My question above refers to this. Can I run ancombc2() on subsets containing only samples of the "old" and "new" levels, testing for differences between "control" and "treated" and compare the log fold change between these analysis?

In this case, I would run ancombc2() as follows and compare the log fold change between ancombc2_old and ancombc2_new:

library(phyloseq)
library(dplyr)
library(ANCOMBC)

phyloseq_object_old <- phyloseq_object %>%
  subset_samples(age == "old")

ancombc2_old <- ancombc2(data = phyloseq_object_old,
                         fix_formula = "treatment")

phyloseq_object_new <- phyloseq_object %>%
  subset_samples(age == "new")

ancombc2_new <- ancombc2(data = phyloseq_object_new,
                         fix_formula = "treatment")
FrederickHuangLin commented 3 months ago

Hi @tybonic,

The stratified analysis approach you've proposed sounds reasonable.
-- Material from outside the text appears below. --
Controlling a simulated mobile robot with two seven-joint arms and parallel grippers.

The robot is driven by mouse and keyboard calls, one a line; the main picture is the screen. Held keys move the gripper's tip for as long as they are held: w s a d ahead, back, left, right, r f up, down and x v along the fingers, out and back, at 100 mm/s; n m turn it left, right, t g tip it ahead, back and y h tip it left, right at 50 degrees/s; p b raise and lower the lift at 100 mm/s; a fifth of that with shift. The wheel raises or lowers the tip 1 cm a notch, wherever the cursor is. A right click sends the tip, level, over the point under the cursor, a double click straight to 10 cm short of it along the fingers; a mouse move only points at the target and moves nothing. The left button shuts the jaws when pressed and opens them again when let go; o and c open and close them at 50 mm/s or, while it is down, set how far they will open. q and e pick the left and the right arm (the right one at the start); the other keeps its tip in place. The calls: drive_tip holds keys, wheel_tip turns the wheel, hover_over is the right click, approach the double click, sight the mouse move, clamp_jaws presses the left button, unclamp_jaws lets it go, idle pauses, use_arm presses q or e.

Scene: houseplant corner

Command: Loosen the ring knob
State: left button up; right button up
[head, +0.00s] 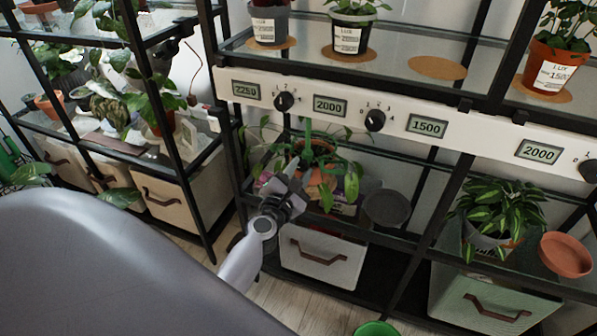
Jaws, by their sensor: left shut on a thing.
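My left gripper (287,184) reaches up from below to the middle shelf, in front of a leafy plant in a terracotta pot (318,172). Its jaws are shut on a small part at the near side of this plant, taken to be the ring knob. The fingers and leaves hide the knob, so its shape and setting cannot be made out. A green upright stake (307,138) stands among the leaves. My right gripper is not in view.
A white panel with displays and black dials (375,120) runs just above the plant. A dark saucer (386,208) sits right of the pot. Black rack posts (229,150) stand close to the left. A striped-leaf plant (497,207) and a terracotta saucer (566,254) are farther right.

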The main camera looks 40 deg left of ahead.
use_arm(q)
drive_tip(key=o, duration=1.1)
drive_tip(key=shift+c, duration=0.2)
Additionally, to make fuller use of the samples, you might consider running ancombc2 on the entire dataset with a manually created interaction term. This method would allow comparisons such as:

To visually represent these effects, you could create a Venn diagram displaying the sets of differentially abundant taxa, which would provide a qualitative understanding of the treatment*age interaction. Furthermore, comparing the log fold changes could offer additional insights.

However, this approach isn't ideal for quantitatively deriving the effects of the treatment*age interaction, such as test statistics and p-values. Currently, I'm limited in resources to enhance the functionality to include interactions effectively. Later this year, I expect to have some computing support, and I hope we can formally address the interaction issue then.

tybonic commented 3 months ago

Hi Huang, Thank you very much for your detailed feedback! I think I can get the information I am interested in with this approach. Looking forward to the implementation of interactions in a future version!